*Objective*
Tally the lines in the listing below that include "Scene". Answer with the count and nothing more.

===== Exercise inputs

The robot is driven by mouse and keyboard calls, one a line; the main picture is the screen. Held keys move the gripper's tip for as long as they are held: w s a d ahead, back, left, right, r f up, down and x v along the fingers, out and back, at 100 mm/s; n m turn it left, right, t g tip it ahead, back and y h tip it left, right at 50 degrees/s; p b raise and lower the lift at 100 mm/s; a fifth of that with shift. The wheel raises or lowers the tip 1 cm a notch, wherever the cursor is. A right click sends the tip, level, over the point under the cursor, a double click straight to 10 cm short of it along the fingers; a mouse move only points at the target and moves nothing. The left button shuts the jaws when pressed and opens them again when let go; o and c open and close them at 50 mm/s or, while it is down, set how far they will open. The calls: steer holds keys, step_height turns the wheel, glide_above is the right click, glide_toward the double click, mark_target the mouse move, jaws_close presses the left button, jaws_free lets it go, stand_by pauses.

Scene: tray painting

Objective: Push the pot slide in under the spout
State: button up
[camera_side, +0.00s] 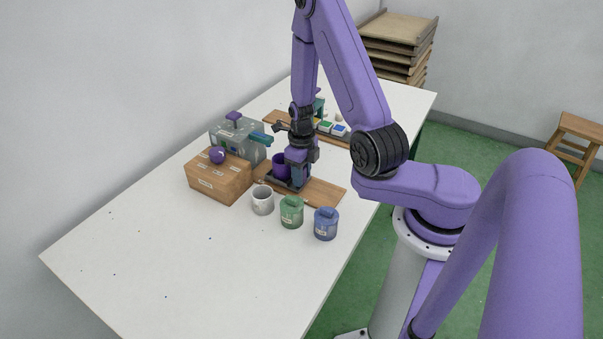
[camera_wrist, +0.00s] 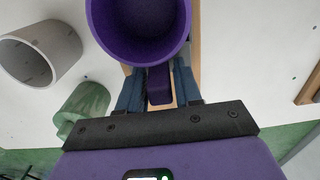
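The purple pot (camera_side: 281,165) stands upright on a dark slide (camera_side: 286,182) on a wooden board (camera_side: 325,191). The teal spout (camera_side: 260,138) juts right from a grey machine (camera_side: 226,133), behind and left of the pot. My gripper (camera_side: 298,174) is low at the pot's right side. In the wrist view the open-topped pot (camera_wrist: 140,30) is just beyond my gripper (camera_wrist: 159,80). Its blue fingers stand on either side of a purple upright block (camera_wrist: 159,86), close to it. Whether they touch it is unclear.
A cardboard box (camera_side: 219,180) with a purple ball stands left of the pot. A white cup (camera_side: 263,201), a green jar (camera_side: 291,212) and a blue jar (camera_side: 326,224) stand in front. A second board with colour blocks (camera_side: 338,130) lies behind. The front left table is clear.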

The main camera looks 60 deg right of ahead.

==========
===== Exercise inputs

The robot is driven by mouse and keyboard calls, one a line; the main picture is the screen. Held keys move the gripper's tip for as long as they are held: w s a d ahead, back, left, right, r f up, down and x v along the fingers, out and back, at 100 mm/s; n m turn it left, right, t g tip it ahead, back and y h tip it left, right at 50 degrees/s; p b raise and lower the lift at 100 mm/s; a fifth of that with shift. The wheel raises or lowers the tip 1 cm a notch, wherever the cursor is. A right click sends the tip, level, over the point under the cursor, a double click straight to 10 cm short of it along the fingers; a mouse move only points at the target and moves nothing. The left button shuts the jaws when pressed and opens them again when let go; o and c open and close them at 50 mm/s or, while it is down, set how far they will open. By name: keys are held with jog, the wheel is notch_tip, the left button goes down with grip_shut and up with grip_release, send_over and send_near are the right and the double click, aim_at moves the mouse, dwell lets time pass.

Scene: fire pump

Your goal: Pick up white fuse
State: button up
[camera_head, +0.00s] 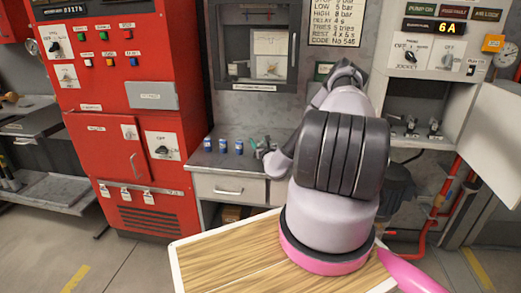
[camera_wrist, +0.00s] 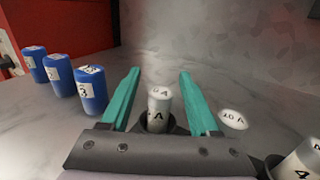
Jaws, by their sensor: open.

==========

*Result of the exercise*
2